Acórdão nº 6/07.9BEBJA de Tribunal Central Administrativo Sul, 14 de Janeiro de 2021

Magistrado ResponsávelTÂNIA MEIRELES DA CUNHA
Data da Resolução14 de Janeiro de 2021
EmissorTribunal Central Administrativo Sul

Acórdão I. RELATÓRIO A Fazenda Pública (doravante Recorrente ou FP) veio apresentar recurso da sentença proferida a 03.02.2014, no Tribunal Administrativo e Fiscal (TAF) de Beja, na qual foi julgada procedente a impugnação apresentada por J.....

e J.....

(doravante Recorridos ou Impugnantes), que teve por objeto a liquidação de imposto municipal de Sisa (doravante, Sisa) reportada a maio de 2001.

O recurso foi admitido, com subida imediata nos próprios autos e com efeito suspensivo.

Nesse seguimento, a Recorrente apresentou alegações, nas quais concluiu nos seguintes termos: “I. Os impugnantes adquiriram a benfeitoria – um restaurante – existente no prédio pelo preço de € 49.879,79.

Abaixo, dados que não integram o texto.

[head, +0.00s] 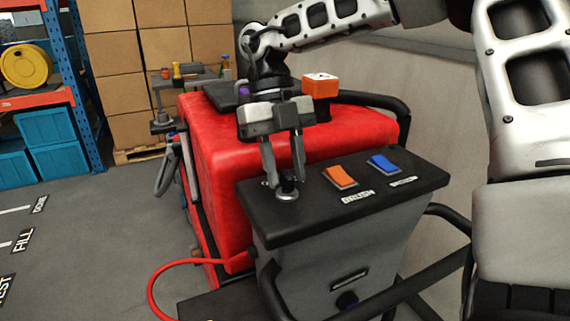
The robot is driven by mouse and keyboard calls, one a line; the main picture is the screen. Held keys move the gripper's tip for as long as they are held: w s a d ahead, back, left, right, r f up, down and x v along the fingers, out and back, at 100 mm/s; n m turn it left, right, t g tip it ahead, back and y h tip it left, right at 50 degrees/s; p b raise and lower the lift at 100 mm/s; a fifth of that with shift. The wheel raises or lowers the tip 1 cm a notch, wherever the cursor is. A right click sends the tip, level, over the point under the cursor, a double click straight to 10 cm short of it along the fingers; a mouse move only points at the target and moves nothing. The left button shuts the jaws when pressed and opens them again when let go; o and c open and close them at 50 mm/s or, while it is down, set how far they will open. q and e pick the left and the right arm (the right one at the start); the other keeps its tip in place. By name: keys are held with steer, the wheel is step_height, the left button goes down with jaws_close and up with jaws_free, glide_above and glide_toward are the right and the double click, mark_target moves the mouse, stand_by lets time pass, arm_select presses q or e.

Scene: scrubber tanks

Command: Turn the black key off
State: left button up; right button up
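The control panel (330,222) has a dark top on a grey housing, at the rear of the red scrubber (225,150). A small round key switch with a metal collar (287,194) sits at the panel's left end. My right gripper (287,180) points down over it, with one finger on each side and a gap between them. The black key is small and mostly hidden between the fingertips; I cannot tell its angle or whether the fingers touch it. My left gripper is not in view.
An orange rocker switch (340,177) marked BRUSH and a blue switch (384,164) sit right of the key. A red hose (155,285) curves at the lower left. Shelving with blue bins (45,130) and stacked cartons (115,65) stand behind. The left floor is clear.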

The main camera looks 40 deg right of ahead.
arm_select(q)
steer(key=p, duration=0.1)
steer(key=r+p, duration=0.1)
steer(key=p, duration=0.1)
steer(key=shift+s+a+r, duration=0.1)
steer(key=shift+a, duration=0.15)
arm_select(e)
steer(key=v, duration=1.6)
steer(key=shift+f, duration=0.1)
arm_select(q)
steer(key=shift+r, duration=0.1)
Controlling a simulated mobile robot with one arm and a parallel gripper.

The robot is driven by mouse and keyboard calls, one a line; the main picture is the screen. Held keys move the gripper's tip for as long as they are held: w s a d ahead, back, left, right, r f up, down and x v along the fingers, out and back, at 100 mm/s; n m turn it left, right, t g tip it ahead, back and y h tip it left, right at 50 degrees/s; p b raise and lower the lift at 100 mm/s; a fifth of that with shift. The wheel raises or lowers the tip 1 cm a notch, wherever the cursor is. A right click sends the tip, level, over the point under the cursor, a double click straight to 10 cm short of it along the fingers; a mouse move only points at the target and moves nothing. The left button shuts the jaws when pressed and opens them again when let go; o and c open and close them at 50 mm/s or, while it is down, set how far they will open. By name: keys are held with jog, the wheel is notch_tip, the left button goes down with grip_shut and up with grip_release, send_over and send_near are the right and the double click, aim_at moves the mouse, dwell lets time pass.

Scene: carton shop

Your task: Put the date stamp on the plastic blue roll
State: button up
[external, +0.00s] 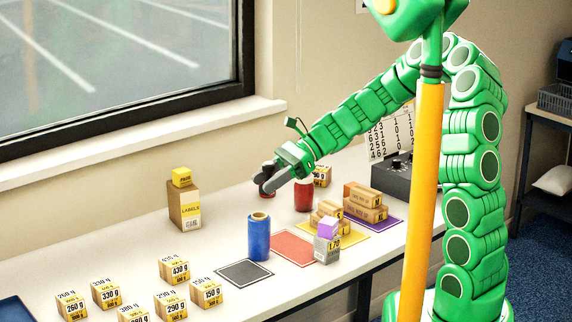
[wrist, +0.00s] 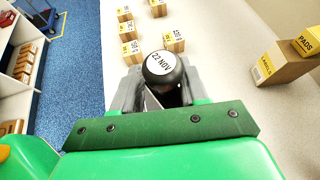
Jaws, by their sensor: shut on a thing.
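The date stamp (wrist: 162,66) is dark and round, with a white top reading "22 NOV" in the wrist view. My gripper (external: 268,185) is shut on it; the stamp (external: 267,172) also shows in the external view at the fingertips, partly covered by them. The blue plastic roll (external: 258,238) stands upright on the counter, nearer the camera than my gripper and lower in the picture. Nothing is on top of the roll. I cannot see the roll in the wrist view.
A red roll (external: 304,196) stands right of my gripper. A labels carton (external: 184,208) with a yellow box (external: 181,177) on top stands left. Several weight-marked boxes (external: 173,271) sit at the front. Stacked cartons (external: 364,203) and a grey-purple stack (external: 327,245) stand right. A black mat (external: 244,273) is bare.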

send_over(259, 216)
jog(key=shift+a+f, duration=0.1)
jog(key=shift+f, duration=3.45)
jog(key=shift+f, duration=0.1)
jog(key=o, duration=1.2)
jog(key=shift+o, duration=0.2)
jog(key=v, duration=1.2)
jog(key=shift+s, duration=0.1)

  1. A aquisição de benfeitorias está sujeita a sisa nos termos do disposto no artigo 8.º, n.º 4 do respectivo código.

  2. A sisa foi liquidada pelo valor patrimonial tributário, por ser o valor mais elevado - € 87.269,68. –, por comparação com o valor da aquisição.

  3. A douta sentença fez uma errada interpretação do regime jurídico aplicável, ao considerar que o imposto deve incidir sobre o valor do contrato, por se tratar de uma cessão de exploração onde foi transmitida o prédio.

  4. A benfeitoria na data da celebração do contrato existia, como de resto foi reconhecido pelos impugnantes, e veio por estes a ser removida – demolida – para ser edificado um novo restaurante.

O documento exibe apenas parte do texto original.